• Data lines

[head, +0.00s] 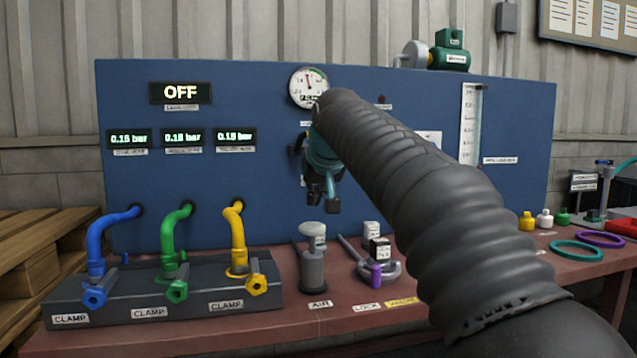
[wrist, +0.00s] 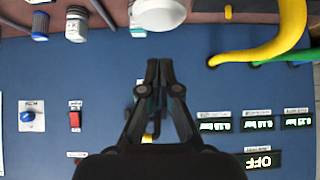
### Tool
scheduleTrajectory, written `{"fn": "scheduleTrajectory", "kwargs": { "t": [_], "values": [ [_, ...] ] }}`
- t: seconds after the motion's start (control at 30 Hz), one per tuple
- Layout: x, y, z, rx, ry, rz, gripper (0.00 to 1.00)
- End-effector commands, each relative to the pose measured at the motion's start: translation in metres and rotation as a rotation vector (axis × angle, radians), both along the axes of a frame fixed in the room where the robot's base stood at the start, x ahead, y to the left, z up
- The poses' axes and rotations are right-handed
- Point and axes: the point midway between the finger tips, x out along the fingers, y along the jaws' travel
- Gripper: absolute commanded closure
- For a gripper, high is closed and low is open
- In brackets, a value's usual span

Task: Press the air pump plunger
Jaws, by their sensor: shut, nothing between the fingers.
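The air pump (head: 313,270) is a grey upright cylinder with a wide pale plunger knob (head: 312,229) on top, standing behind the AIR label (head: 320,304). The knob stands above the body on a short neck. My gripper (head: 323,205) points down just above the knob, slightly to its right in the head view, and appears apart from it. In the wrist view the pale round knob (wrist: 157,12) is cut off at the top edge, beyond my closed fingertips (wrist: 160,66). The fingers are shut and empty.
A blue panel (head: 230,85) with displays and a gauge (head: 308,87) rises close behind. Blue, green and yellow hoses (head: 233,222) on a clamp block (head: 200,298) stand left.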

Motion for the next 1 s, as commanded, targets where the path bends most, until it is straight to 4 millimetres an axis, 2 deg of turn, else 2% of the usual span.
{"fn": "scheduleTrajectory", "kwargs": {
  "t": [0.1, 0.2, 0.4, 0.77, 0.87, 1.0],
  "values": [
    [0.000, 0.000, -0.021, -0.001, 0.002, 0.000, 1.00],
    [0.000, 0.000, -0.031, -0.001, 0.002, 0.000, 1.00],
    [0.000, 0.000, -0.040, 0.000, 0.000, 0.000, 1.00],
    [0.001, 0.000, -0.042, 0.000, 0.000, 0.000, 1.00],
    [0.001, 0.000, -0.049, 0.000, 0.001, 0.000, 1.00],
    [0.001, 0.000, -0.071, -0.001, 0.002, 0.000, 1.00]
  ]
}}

• Requirements
From the data above, work out how many lines contain the string "start" and reply with only the number.

• Answer for this exercise
2